I drove and walked for some time. There were grave markers for babies, which always puts a lump in the throat. My photos tell me I saw the crew of the H.L. Hunley, who died after completing the first successful act of submarine warfare. My memory says that I turned around and saw a beautiful view of the suspension bridge over the Cooper River, but that may not be right. Perhaps it was the gravestones a little ways down the path that could see the bridge. I’d have to go back to Magnolia know for sure, assuming I could find the spot at all.

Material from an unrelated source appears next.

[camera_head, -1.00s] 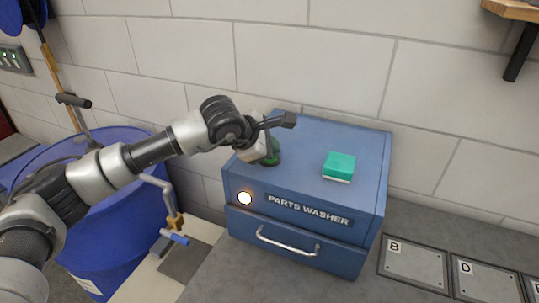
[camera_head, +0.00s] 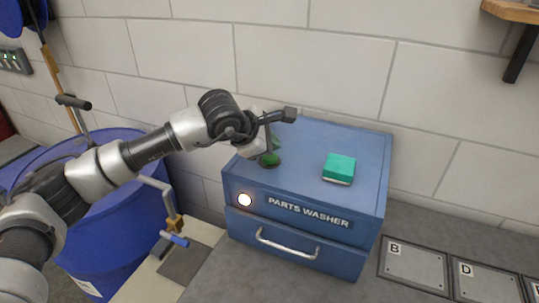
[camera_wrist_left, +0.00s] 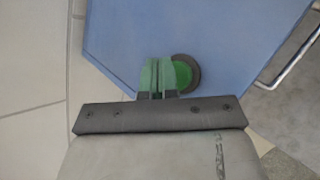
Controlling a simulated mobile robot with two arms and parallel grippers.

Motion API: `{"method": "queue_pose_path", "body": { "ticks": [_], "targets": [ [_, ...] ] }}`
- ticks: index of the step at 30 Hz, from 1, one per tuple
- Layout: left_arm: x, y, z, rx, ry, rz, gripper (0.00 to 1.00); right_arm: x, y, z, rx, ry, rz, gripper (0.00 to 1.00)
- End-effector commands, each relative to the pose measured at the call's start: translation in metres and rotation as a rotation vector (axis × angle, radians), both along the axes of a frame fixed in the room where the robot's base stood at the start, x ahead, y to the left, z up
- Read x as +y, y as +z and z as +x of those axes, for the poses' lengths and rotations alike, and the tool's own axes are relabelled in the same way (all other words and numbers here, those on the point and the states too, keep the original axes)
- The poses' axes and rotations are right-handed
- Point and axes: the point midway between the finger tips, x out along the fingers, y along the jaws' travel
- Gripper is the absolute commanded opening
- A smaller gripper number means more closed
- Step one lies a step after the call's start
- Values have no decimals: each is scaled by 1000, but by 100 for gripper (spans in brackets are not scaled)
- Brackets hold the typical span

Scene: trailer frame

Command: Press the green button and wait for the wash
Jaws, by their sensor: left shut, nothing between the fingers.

And perhaps that’s the lesson. Memory is imperfect and it will ultimately fail you. Return trips allow for course corrections in those memories, but some experiences will fade away permanently. Occasionally on my trip I felt inspired to write about something the moment after it happened. Those stories will be full of rich and accurate details. Others were lazy days marking off items on a list, and those memories are likely to disappear over time. If I try to write them, I am likely to invent them. I’ve been asking myself a lot lately what kind of writer I should try to be. I could write blogs. I could write plays. I could write short stories or novels. But whatever I write I can’t help but combine my own experiences with the world as I imagine it once was. A little memory mixed with a bit of invention. In the end, I imagine that no matter the form, I can and will always write the same thing:
Historical Fiction.
I remember driving home in the dark from Ke’e Beach on the north end of Kauai, through Hanalei, on the Prince Kuhio Highway. We stopped at a store to buy Benadryl because sand fleas had chewed up my legs pretty good from about the knees down. It was a long drive from Princeville all the way to Hanapepe Bay where we were staying. Once in the house, I immediately fired up the laptop and began to write up the adventures of the day. She, being smarter, took a shower and went to bed. At least, that’s how I remember it happening.